Why Touching Your Customer’s Pain Is A Terrible Idea (And Where to Connect with them Instead)
Most experts will tell you to ‘touch the pain’ of your core customer in your marketing. But my take is that pain is a terrible place to connect with clients. Instead, I teach my students to look for the challenge, desire, or ripeness in their customers’ lives.
If you are a parenting coach who speaks to parents’ pain, you might write something like this:
Are you struggling to get your teen to listen to you?
The trouble here is that many experts tell you just to use an ‘emotional trigger word’ – like struggle – to signal to your reader that something is wrong.
But just because someone is struggling doesn’t mean they actually want to do anything about it.
In fact, I’d say that most of the population is more attached to their problems then they are to actually doing anything to change them.
Put another way: just because someone is struggling doesn’t mean they will make a great client for you.
Instead, what I suggest is getting curious about what makes a client ripe to work with you.
In the case of the parenting coach, maybe you’ve noticed that your most proactive clients all come to you with a deep knowing that they can do better. I think of this as their ‘inner voice’ whispering to them. (And you can actually put that inner voice into your marketing, to make it louder. This works really well!)
Sometimes, it’s an external event that makes someone ripe to change. Maybe the parent got a call from the principal. Maybe she sees her teen making bad decisions, and it’s too much to bear. Maybe she just yelled at her kid, and she finally feels so awful about it, it’s steeled her resolve to find another way.
The point is, it’s your job as a coach, healer, or consultant to be able to articulate what that challenge, desire, or ripeness looks like for your core customer.
And, I’d add – to do it in very specific way so that he or she can ‘see’ herself in how you describe the problem.
I’ve recently worked with two parenting coaches – Lisa Smith over at The Peaceful Parent and Randi Rubenstein
Although they are both in the same line of work, each woman’s unique method and body of work leads to different points of connection.
Lisa connects with parents of kids who have strong-willed kiddos – and who find themselves getting really angry at them.
Randi connected with what she calls the ‘closet yellers’ – the moms and parents who notice a gap between what they want to do as a parent, and what they actually do when they’re triggered in a high stress situation.

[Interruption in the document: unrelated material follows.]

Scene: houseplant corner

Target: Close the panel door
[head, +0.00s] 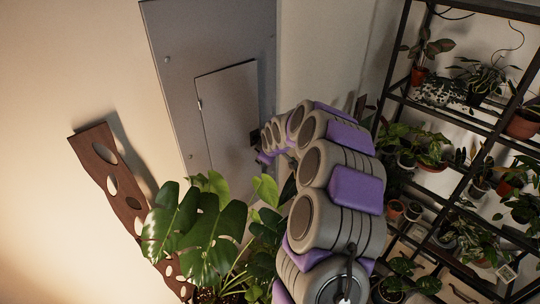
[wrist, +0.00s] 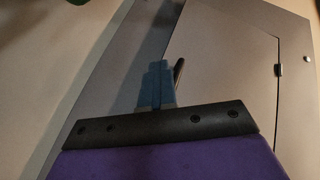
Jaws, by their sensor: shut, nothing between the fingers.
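The panel door (head: 228,115) is a grey rectangular leaf set in a larger grey wall panel (head: 175,45). A thin dark line runs along its top and left edges. It looks flush or nearly so; I cannot tell whether a small gap is left. In the wrist view the door (wrist: 232,75) fills the area behind and right of my gripper (wrist: 157,68). My gripper's blue-grey fingers are together and empty. A short dark bar, perhaps a handle, shows just right of them; contact is unclear. In the head view my arm reaches the door's lower right side, and the fingertips are hidden.
A large leafy plant (head: 190,222) stands below the panel, close to my arm. A brown board with holes (head: 115,180) leans at the left. A black shelf rack with several potted plants (head: 465,120) stands at the right. A small dark fitting (wrist: 278,70) sits on the door's edge line.

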Can you see how specific this is?
Can you feel how different this is than speaking to a generic sense of struggle in parenting?
So – the next time you are looking to connect with your core customer (which, if you’re in business, is pretty much every day!), try avoiding generic words like ‘struggle’ or broad descriptions of pain.
Instead, see if you can get curious about what makes your core customer ripe to do the work you’ll invite them to do.